1. The judge justifiably found that Wilson and Malick each owned ten shares of Polytop's stock and thus had standing (see Mendelsohn v. Leather Mfg. Corp., 326 Mass. 226, 237, 93 N.E.2d 537) to maintain these suits. The trial judge did not abuse his discretion in denying the defendants' motion to amend each answer. See G.L. c. 231, § 51; Knox v. Springfield, 273 Mass. 109, 110-111, 173 N.E. 439; Abbott v. Bean, 285 Mass. 474, 478-479, 189 N.E. 435; Smith v. Miles, 296 Mass. 126, 129, 5 N.E.2d 12; Fryefield v. Boston Diaper Serv., Inc., 338 Mass. 401, 404, 155 N.E.2d 879. Although the evidence was confusing, exhibits showed that Jennings himself had asserted that both Wilson and Malick had paid into Polytop's treasury at least sufficient value to support (see G.L. c. 156, § 15) the issue of ten shares of no par stock to each of them, and that such payments were reflected on an audited balance sheet of Polytop as at December 31, 1958.

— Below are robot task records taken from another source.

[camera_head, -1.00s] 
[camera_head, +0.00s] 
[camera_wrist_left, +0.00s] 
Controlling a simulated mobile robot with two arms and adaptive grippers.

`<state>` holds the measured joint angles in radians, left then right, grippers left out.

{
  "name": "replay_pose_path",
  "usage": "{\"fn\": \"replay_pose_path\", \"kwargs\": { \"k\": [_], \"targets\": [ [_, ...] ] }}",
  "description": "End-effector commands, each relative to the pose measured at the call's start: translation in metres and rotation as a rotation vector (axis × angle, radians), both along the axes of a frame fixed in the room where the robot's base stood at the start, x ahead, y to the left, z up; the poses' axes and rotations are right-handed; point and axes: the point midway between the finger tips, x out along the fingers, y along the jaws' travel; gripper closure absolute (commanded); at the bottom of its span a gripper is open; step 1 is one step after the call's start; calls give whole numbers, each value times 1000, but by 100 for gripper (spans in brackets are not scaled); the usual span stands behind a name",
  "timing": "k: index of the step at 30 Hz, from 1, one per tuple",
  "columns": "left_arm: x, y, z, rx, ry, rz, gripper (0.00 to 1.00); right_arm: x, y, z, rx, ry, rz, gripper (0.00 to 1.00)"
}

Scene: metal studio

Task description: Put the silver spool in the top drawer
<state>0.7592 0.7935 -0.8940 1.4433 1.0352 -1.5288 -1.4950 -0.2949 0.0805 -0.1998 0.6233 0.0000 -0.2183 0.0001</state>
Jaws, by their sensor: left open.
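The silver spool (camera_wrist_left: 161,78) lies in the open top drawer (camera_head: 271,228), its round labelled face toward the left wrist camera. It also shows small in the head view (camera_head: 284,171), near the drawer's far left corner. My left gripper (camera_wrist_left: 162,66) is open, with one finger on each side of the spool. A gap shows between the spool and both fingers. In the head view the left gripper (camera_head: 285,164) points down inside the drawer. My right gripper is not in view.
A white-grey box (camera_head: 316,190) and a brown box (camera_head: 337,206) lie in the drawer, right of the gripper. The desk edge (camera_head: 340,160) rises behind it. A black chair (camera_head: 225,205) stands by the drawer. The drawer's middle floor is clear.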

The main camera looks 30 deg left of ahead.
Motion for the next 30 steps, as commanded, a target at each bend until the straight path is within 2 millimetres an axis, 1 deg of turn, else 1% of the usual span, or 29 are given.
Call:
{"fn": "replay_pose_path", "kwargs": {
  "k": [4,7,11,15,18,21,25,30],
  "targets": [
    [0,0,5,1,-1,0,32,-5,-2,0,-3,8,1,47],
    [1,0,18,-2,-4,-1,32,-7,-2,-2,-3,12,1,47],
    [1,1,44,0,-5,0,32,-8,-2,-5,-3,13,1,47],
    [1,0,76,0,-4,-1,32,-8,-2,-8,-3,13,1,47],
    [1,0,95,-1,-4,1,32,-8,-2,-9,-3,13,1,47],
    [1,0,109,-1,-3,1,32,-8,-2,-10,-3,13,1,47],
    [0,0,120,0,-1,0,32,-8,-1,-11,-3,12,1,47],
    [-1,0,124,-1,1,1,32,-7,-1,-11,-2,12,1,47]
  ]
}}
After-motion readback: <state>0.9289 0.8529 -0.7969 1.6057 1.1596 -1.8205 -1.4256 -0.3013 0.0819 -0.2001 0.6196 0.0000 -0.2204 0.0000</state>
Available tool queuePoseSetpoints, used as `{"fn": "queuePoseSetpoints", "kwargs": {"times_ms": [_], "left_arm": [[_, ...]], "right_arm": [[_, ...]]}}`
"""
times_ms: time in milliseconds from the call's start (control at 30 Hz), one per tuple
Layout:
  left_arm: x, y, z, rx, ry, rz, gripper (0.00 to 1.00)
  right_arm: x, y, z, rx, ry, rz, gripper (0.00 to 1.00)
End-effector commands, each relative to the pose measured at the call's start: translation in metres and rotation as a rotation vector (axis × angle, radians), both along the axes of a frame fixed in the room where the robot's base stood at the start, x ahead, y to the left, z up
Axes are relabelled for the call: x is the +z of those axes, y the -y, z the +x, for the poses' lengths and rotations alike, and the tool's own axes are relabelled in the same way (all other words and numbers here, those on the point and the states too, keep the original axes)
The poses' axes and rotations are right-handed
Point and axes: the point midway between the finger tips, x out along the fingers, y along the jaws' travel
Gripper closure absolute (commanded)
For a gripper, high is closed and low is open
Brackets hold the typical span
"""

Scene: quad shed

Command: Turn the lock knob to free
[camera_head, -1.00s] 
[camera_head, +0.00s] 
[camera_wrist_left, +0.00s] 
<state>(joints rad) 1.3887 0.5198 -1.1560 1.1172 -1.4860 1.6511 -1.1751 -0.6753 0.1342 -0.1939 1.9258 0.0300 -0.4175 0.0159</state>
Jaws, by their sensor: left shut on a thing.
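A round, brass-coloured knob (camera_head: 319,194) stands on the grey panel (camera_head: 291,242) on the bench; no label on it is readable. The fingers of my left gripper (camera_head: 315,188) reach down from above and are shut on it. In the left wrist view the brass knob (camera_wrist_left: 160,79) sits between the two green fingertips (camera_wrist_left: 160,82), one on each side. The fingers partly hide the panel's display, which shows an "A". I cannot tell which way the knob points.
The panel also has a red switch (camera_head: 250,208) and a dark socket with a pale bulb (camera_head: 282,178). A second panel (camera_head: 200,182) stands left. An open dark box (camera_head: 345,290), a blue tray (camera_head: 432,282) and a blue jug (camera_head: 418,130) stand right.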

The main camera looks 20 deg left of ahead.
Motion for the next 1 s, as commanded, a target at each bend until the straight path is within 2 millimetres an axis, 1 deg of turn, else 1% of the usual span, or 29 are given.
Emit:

2. We cannot say that the trial judge, upon conflicting evidence, was plainly wrong in concluding (a) that Wilson, Malick, and Jennings 'agreed to be equal one-third owners of * * * Polytop * * * with the stock ownership to be divided equally'; (b) that 'throughout the transactions * * * Wilson and Malick reposed a great * * * trust in * * * Jennings'; and (c) that 'Jennings * * * owed a duty of disclosure to * * * Wilson and Malick' with respect to the employment contract and the Amberland contract. The relations of the parties in respect to Polytop were stated in part in the corporation's by-laws and other corporate documents (see Bushway Ice Cream Co. v. Fred H. Bean Co., 284 Mass. 239, 244-245, 187 N.E. 537; Crocker v. Waltham Watch Co., 315 Mass. 397, 402, 53 N.E.2d 230), and it could have been found that in these documents the agreements of the parties had been merged. Nevertheless, it was open to the judge on the evidence to find that Wilson, Malick, and Jennings, on an informal and somewhat ambiguous basis (cf. Samia v. Central Oil Co. of Worcester, 339 Mass. 101, 109, 158 N.E.2d 469), had entered into what was essentially a joint venture in corporate form to exploit the plastic top invention; that Jennings was obligated in order 'to get his third [share of the stock] * * * to do the financing' and to 'be * * * [g]eneral [m]anager of the business, and operate it on behalf of the stockholders'; and that there was a 'mutual understanding that * * * [Wilson and Malick] would know what was going on' on the east coast and that they in turn would keep Jennings informed of their own activities. There was evidence that the three way equal division of stock was to be 'permanent.'

If the parties arranged for a permanent equal participation in Polytop's operations, and undertook the obligation of disclosure to one another of relevant information, a fiduciary relationship arose, in addition to that (see Spiegel v. Beacon Participations, Inc., 297 Mass. 398, 410-411, 8 N.E.2d 895) between Jennings, as a director, and Polytop. The evidence justified the conclusion that the relationship was to be one of trust and confidence. See Sher v. Sandler, 325 Mass. 348, 353, 90 N.E.2d 536, 114 A.L.R. 849; Mendelsohn v. Leather Mfg. Corp., 326 Mass. 226, 233, 93 N.E.2d 537. Cf. Cardullo v. Landau, 329 Mass. 5, 8-9, 105 N.E.2d 843.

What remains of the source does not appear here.